#### DIRECTION
Extract all lines that hold "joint" from the records below.

#### THE RECORDS
● ● ●

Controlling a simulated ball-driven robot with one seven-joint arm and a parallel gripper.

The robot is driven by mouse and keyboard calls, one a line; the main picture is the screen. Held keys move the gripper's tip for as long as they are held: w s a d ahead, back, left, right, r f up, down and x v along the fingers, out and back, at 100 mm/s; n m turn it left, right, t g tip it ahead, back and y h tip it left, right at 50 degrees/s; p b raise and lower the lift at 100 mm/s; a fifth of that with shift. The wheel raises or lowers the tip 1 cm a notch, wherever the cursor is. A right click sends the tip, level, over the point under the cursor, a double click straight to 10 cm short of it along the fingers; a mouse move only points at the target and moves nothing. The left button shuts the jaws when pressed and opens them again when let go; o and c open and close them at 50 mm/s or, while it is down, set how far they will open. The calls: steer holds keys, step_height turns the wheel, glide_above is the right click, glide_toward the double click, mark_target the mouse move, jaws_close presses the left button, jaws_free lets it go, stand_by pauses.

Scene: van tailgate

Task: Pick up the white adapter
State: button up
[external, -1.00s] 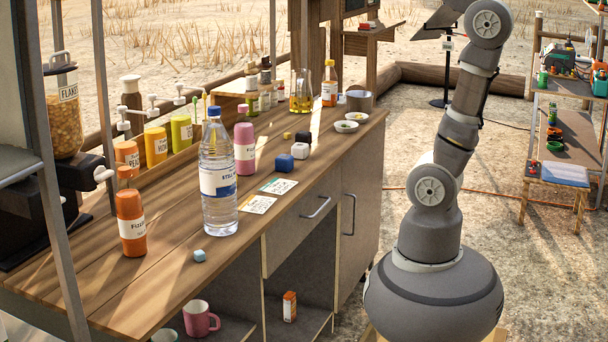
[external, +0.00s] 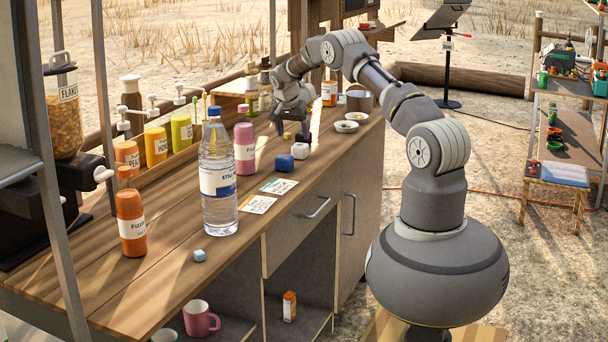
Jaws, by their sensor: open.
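The white adapter appears to be the small white cube (external: 300,152) on the wooden counter (external: 150,285), right of a blue cube (external: 284,162). My gripper (external: 293,129) points down over the counter just behind the white cube in the picture. Its two fingers are spread, with no object seen held between them. A small yellow piece (external: 287,136) and a dark piece (external: 302,137) show at or below the fingertips. The exact height of the fingertips above the counter cannot be told.
A pink bottle (external: 245,147) and a tall water bottle (external: 218,180) stand to the left. Two small bowls (external: 346,126) and a grey pot (external: 359,101) stand to the right. Printed cards (external: 258,204) lie in front.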

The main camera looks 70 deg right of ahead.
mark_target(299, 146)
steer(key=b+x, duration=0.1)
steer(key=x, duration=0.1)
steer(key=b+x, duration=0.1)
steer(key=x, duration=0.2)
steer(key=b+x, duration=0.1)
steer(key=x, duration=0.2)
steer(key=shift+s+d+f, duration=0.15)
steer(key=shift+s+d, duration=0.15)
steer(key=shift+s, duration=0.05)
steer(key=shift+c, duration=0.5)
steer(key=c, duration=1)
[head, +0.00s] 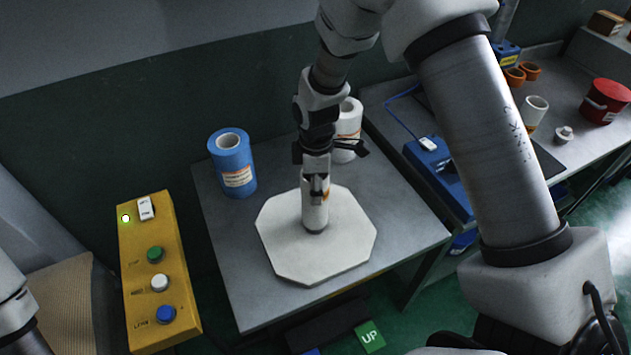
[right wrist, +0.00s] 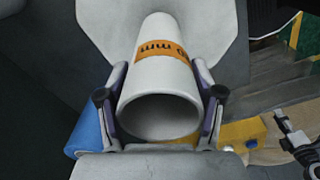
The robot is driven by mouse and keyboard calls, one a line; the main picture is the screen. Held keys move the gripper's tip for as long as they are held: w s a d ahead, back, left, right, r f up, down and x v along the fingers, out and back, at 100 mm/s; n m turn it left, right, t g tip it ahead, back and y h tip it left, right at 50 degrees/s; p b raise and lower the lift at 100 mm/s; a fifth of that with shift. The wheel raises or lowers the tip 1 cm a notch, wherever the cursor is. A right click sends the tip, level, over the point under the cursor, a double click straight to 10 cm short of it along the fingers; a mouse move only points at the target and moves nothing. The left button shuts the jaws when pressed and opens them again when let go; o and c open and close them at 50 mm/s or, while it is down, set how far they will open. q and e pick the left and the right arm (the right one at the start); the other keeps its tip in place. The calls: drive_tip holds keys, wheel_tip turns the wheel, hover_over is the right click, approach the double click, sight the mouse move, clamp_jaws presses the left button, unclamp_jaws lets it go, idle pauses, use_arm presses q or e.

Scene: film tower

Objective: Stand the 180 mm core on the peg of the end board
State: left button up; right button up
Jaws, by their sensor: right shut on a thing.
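The white core (head: 315,212) with an orange label stands about upright over the middle of the pale eight-sided end board (head: 348,258). My right gripper (head: 316,182) is shut on its upper part. In the right wrist view the core (right wrist: 160,85) sits between both fingers of the right gripper (right wrist: 160,112), its open end facing the camera. A dark ring shows at the core's foot; I cannot tell whether it rests on the board. The peg is hidden. Part of what looks like my left gripper (right wrist: 297,140) shows at the right edge there; its opening is unclear.
A blue roll (head: 232,165) and a white roll (head: 349,125) stand behind the board on the grey table (head: 225,250). A yellow button box (head: 150,270) is left of it. A bench at right holds a blue device (head: 430,165), orange rings and a red tin (head: 604,100).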

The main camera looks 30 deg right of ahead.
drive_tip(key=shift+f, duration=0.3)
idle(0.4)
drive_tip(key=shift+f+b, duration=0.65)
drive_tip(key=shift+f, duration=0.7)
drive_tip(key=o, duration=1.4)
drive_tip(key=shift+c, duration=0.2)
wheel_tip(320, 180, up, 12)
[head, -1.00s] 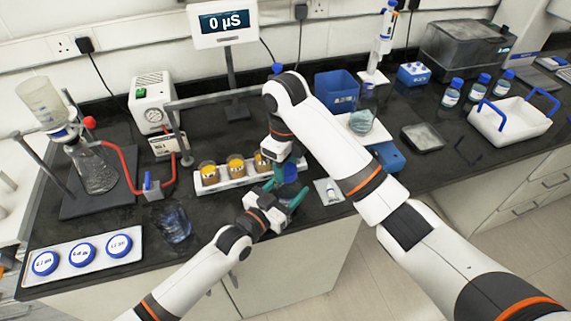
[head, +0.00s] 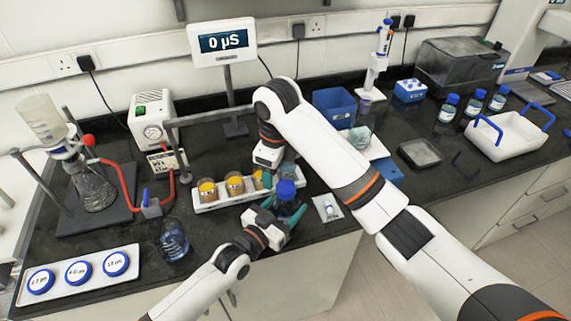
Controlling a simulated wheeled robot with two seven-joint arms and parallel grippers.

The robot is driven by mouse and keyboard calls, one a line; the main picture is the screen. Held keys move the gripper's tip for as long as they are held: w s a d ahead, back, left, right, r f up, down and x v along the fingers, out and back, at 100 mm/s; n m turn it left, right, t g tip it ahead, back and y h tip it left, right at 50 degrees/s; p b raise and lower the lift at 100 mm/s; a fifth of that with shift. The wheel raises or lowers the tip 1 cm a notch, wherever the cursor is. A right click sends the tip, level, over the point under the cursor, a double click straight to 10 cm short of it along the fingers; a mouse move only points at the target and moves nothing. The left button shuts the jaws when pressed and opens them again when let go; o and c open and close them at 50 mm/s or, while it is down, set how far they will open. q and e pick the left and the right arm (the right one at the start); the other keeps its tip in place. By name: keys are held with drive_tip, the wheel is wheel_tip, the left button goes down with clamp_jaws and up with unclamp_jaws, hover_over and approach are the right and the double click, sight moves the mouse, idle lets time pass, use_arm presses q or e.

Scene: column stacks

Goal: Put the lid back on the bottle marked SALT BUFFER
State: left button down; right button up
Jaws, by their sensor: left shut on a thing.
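My left gripper (head: 281,226) has green fingers shut around a dark bottle (head: 291,207) near the bench's front edge. A blue lid (head: 286,189) shows at the top of this bottle; I cannot tell whether it is seated fully. The bottle's label cannot be read, so I cannot see the words SALT BUFFER. My right gripper (head: 287,171) is just behind and above the blue lid, partly hidden by its own wrist. I cannot see whether its fingers are open or shut, and it looks apart from the lid.
A white rack (head: 221,199) with several amber-topped jars stands left of the bottle. A glass beaker (head: 170,240) and a white tray (head: 79,271) with three blue-rimmed discs are further left. Three blue-capped bottles (head: 474,106) stand at the far right.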

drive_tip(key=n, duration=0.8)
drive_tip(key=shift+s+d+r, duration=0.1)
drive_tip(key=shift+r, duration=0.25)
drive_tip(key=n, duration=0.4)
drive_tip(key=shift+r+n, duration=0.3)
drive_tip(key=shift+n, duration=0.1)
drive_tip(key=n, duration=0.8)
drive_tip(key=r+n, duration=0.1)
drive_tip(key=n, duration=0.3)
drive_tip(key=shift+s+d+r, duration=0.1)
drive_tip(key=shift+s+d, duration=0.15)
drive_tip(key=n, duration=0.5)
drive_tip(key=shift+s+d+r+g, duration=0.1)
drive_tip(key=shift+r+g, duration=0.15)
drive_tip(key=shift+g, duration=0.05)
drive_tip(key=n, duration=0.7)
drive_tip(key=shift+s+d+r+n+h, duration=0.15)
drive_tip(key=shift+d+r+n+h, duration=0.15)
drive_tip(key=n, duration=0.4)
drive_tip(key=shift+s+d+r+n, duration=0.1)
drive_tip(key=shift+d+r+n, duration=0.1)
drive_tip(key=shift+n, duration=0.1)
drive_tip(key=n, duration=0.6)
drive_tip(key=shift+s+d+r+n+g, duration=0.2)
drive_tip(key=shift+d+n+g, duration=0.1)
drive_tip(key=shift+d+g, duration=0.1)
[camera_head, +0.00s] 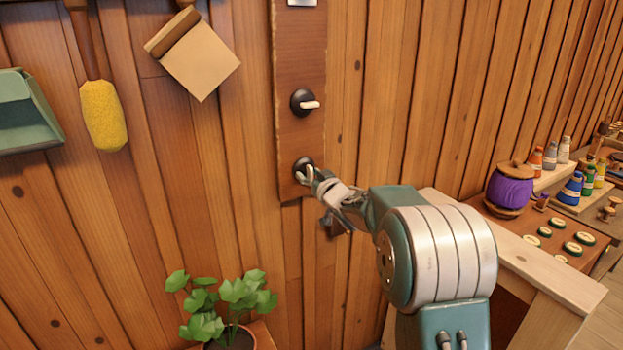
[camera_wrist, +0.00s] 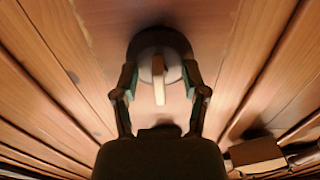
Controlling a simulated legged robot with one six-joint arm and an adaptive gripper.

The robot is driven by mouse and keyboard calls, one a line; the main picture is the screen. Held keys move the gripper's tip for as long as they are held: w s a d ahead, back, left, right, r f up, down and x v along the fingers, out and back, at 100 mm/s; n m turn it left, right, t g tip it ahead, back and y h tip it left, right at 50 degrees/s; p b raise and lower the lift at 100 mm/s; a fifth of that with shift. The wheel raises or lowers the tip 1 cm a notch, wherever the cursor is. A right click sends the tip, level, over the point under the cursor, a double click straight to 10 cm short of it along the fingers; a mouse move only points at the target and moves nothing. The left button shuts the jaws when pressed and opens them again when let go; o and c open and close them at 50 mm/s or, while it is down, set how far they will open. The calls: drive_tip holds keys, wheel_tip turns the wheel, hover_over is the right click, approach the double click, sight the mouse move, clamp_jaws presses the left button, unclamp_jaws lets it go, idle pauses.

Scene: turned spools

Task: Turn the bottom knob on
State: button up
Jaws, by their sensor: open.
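The bottom knob (camera_head: 302,164) is a dark round base on a brown board on the plank wall, partly hidden by my gripper in the head view. In the wrist view its round dark base (camera_wrist: 150,45) and pale lever (camera_wrist: 159,82) show, the lever pointing down the picture. My gripper (camera_head: 309,176) is at the knob. In the wrist view my gripper (camera_wrist: 160,82) is open, one finger on each side of the lever, with gaps between fingers and lever. Another knob (camera_head: 302,102) sits above on the same board, its pale lever pointing right.
A yellow duster (camera_head: 104,115), a brush (camera_head: 200,62) and a green dustpan (camera_head: 25,112) hang at left. A potted plant (camera_head: 235,305) stands below. A workbench (camera_head: 555,275) at right holds a purple spool (camera_head: 510,190), bottles and small tins.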

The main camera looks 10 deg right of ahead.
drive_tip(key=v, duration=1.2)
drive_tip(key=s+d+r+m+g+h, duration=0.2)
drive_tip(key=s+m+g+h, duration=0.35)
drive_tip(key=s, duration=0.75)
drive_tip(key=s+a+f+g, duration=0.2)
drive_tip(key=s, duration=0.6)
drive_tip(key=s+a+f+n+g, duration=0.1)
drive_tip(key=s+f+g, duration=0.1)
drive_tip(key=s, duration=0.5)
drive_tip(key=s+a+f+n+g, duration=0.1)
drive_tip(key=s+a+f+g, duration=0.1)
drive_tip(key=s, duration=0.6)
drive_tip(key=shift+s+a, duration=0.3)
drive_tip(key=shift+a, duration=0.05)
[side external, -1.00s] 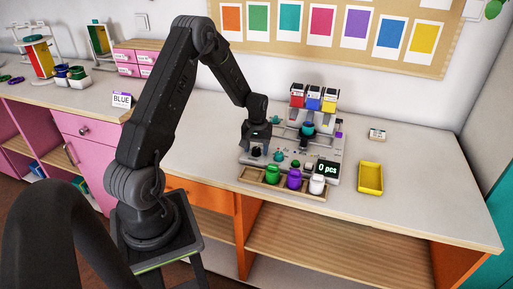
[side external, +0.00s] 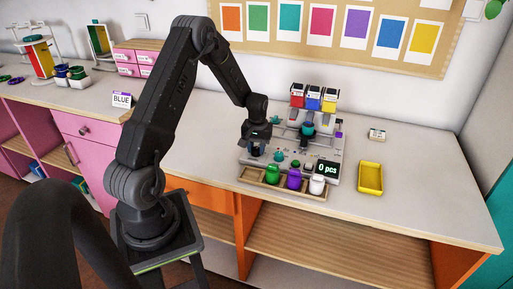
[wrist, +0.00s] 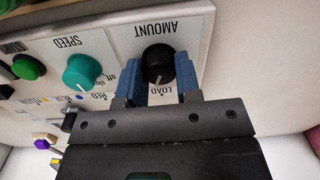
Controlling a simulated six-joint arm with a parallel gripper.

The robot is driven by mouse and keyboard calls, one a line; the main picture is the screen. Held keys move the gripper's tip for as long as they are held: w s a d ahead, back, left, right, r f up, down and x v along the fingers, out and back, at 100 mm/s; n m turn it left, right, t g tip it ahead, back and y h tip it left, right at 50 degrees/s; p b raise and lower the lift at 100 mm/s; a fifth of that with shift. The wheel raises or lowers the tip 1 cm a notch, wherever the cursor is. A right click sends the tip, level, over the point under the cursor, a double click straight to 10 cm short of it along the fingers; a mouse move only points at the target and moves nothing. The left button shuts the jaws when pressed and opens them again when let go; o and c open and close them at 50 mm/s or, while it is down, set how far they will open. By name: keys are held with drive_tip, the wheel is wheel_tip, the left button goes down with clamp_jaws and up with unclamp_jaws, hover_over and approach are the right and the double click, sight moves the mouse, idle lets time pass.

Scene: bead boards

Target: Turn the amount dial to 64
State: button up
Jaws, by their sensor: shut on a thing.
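The amount dial (wrist: 159,62) is a black round knob on a light panel, under an upside-down AMOUNT label in the wrist view. A pale pointer mark shows on its lower edge, toward the word LOAD. My gripper (wrist: 160,70) is shut on the dial, with one blue finger on each side of it. In the side view my gripper (side external: 257,150) is down at the machine's left end and largely hides the dial there. The display (side external: 327,168) reads "0 pcs". No scale numbers are readable.
A teal SPEED knob (wrist: 83,72) and a green button (wrist: 28,67) sit beside the dial. A wooden tray (side external: 252,176) with green, purple and white containers lies in front of the machine. A yellow tray (side external: 370,177) stands to its right, with clear tabletop around it.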

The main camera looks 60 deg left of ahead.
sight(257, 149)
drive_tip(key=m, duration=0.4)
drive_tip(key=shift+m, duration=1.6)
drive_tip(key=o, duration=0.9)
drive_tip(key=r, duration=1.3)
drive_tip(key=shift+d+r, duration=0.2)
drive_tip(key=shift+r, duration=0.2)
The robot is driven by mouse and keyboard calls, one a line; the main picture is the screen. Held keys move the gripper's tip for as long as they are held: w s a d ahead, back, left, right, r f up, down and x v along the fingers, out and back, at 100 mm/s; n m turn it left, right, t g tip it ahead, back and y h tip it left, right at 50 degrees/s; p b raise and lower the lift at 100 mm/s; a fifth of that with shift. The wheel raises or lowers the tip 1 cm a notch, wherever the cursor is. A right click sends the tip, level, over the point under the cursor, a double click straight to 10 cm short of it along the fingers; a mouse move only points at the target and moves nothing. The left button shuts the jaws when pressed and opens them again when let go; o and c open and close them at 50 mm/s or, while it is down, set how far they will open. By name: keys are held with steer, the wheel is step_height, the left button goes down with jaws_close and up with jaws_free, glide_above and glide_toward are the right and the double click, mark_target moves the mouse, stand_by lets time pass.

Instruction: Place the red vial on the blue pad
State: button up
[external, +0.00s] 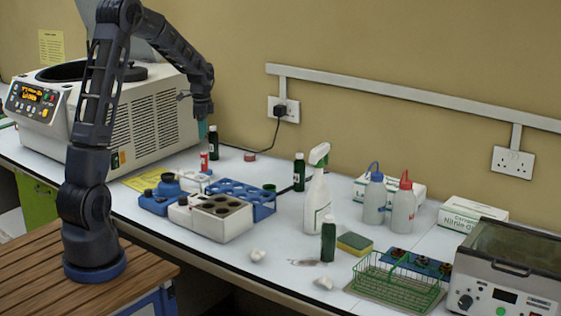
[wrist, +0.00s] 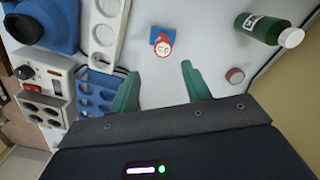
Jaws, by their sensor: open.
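In the wrist view the vial (wrist: 165,43) shows from above with a pale, marked top. The small blue pad (wrist: 154,34) shows beneath and around it, and the vial's base appears to be on the pad, partly hiding it. My gripper (external: 203,129) hangs pointing down above the vial. Its teal fingers (wrist: 159,88) are spread apart with nothing between them, and the vial lies beyond the fingertips, apart from them.
A dark green bottle (wrist: 266,27) and a red round item (wrist: 235,76) are to the right of the vial. A blue rack (external: 245,196), a white block with dark wells (external: 222,218) and the centrifuge (external: 150,120) stand close by. Bench between vial and red item is clear.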

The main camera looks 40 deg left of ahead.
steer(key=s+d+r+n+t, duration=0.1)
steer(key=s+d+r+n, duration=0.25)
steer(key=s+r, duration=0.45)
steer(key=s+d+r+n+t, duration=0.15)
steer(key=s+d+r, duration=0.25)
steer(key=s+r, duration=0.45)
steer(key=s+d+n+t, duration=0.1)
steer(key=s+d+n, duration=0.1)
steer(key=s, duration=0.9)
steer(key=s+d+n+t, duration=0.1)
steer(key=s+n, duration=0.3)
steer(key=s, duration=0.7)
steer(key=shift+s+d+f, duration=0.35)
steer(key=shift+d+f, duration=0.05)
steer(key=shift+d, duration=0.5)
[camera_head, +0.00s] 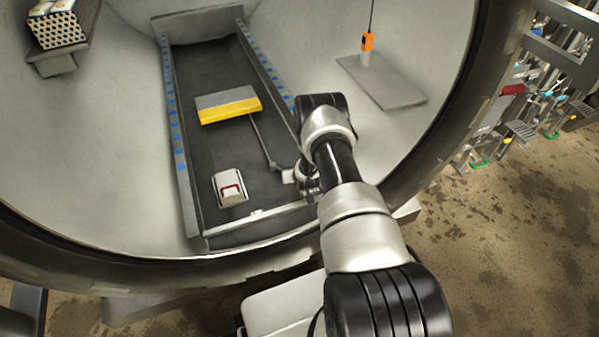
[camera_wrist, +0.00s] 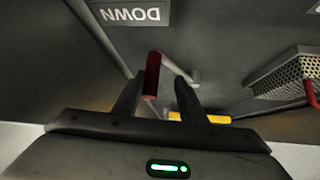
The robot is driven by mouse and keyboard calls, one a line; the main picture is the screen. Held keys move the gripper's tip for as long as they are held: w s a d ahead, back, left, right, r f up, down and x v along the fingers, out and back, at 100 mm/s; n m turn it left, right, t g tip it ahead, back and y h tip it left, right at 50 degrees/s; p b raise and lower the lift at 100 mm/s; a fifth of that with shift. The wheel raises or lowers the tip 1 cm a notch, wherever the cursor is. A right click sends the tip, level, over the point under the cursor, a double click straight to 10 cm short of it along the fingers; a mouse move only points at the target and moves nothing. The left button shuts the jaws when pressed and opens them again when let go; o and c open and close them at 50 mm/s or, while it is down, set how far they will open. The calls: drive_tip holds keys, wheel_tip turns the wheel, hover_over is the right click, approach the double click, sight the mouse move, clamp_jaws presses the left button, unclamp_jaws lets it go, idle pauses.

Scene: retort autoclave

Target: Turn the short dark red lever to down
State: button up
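In the wrist view, a short dark red lever (camera_wrist: 153,75) shows between the fingers of my gripper (camera_wrist: 158,85). The fingers are apart, with the lever close to the left one and a clear gap to the right one. I cannot tell whether the left finger touches it. A plate reading DOWN (camera_wrist: 133,14), seen upside down, is on the grey surface beyond the lever. In the head view my gripper (camera_head: 294,177) is small and partly hidden by my arm, low at the right edge of the dark floor channel. I cannot make out the lever there.
A grey and yellow tool (camera_head: 228,107) with a long thin handle lies left of my gripper. A pale box with a red handle (camera_head: 230,188) sits in the channel (camera_head: 188,195). An orange device (camera_head: 367,42) hangs over a grey plate (camera_head: 390,85) at right.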

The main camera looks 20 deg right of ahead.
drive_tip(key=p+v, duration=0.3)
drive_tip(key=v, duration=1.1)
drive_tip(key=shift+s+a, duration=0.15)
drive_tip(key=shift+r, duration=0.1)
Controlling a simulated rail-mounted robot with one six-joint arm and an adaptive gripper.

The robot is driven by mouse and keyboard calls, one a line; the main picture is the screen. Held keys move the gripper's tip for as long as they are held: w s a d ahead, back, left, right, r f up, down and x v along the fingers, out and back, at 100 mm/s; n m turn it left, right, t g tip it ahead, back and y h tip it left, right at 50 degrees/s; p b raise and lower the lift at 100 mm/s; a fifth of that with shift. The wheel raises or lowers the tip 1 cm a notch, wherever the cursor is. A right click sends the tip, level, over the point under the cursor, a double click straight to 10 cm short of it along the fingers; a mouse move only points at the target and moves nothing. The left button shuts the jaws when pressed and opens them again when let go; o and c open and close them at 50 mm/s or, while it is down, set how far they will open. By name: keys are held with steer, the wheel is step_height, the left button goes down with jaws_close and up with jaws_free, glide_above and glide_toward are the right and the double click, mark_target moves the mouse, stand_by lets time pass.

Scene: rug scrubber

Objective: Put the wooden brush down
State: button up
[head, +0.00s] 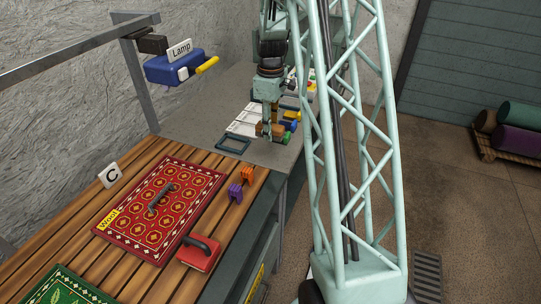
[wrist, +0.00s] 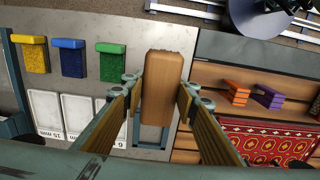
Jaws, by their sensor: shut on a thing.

● ● ●

#### WRITTEN ANSWER
Controlling a simulated ball-driven robot with one seven-joint arm and a parallel gripper.
Controlling a simulated wheeled robot with two seven-joint arms and parallel grippers.
Controlling a simulated legged robot with one six-joint arm and an adaptive gripper.
Controlling a simulated six-joint arm with a parallel gripper.
Controlling a simulated rail-mounted robot with one six-joint arm and an adaptive gripper.

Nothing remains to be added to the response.